Write out each line of the material again, word for word.
— begin —
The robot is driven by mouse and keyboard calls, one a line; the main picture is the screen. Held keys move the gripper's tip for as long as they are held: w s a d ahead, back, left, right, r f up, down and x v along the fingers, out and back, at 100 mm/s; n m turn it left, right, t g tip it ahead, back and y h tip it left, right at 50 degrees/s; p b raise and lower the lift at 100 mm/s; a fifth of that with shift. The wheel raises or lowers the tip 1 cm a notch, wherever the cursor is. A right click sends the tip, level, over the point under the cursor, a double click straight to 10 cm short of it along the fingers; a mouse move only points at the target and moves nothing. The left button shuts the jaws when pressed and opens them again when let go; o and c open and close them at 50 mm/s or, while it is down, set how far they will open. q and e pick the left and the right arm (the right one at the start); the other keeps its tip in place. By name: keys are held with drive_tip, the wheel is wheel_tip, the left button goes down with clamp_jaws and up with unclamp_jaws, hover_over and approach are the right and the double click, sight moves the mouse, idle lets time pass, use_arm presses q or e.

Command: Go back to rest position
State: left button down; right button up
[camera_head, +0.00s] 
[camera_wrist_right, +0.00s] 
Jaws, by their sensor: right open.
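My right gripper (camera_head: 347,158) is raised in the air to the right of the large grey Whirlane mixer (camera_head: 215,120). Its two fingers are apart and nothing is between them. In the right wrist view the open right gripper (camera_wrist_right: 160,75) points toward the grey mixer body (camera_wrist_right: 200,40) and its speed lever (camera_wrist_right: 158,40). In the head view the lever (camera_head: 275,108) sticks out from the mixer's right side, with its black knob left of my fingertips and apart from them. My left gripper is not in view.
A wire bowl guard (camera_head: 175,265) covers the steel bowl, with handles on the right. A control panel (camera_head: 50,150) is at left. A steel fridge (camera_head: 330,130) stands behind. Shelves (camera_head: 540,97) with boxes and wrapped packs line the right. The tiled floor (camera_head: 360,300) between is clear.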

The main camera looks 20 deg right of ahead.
— end —
§ **Response for this exercise**:
The robot is driven by mouse and keyboard calls, one a line; the main picture is the screen. Held keys move the gripper's tip for as long as they are held: w s a d ahead, back, left, right, r f up, down and x v along the fingers, out and back, at 100 mm/s; n m turn it left, right, t g tip it ahead, back and y h tip it left, right at 50 degrees/s; p b raise and lower the lift at 100 mm/s; a fifth of that with shift. The wheel raises or lowers the tip 1 cm a notch, wherever the cursor is. A right click sends the tip, level, over the point under the cursor, a double click straight to 10 cm short of it along the fingers; a mouse move only points at the target and moves nothing. The left button shuts the jaws when pressed and opens them again when let go; o and c open and close them at 50 mm/s or, while it is down, set how far they will open. q and e pick the left and the right arm (the right one at the start); the other keeps its tip in place. By name: keys are held with drive_tip, the wheel is wheel_tip, the left button goes down with clamp_jaws and up with unclamp_jaws, hover_over and approach are the right and the double click, sight moves the mouse, idle lets time pass, use_arm presses q or e.

Command: Go back to rest position
State: left button down; right button up
[camera_head, +0.00s] 
[camera_wrist_right, +0.00s] 
Jaws, by their sensor: right open.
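My right gripper (camera_head: 347,158) is raised in the air to the right of the large grey Whirlane mixer (camera_head: 215,120). Its two fingers are apart and nothing is between them. In the right wrist view the open right gripper (camera_wrist_right: 160,75) points toward the grey mixer body (camera_wrist_right: 200,40) and its speed lever (camera_wrist_right: 158,40). In the head view the lever (camera_head: 275,108) sticks out from the mixer's right side, with its black knob left of my fingertips and apart from them. My left gripper is not in view.
A wire bowl guard (camera_head: 175,265) covers the steel bowl, with handles on the right. A control panel (camera_head: 50,150) is at left. A steel fridge (camera_head: 330,130) stands behind. Shelves (camera_head: 540,97) with boxes and wrapped packs line the right. The tiled floor (camera_head: 360,300) between is clear.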

The main camera looks 20 deg right of ahead.

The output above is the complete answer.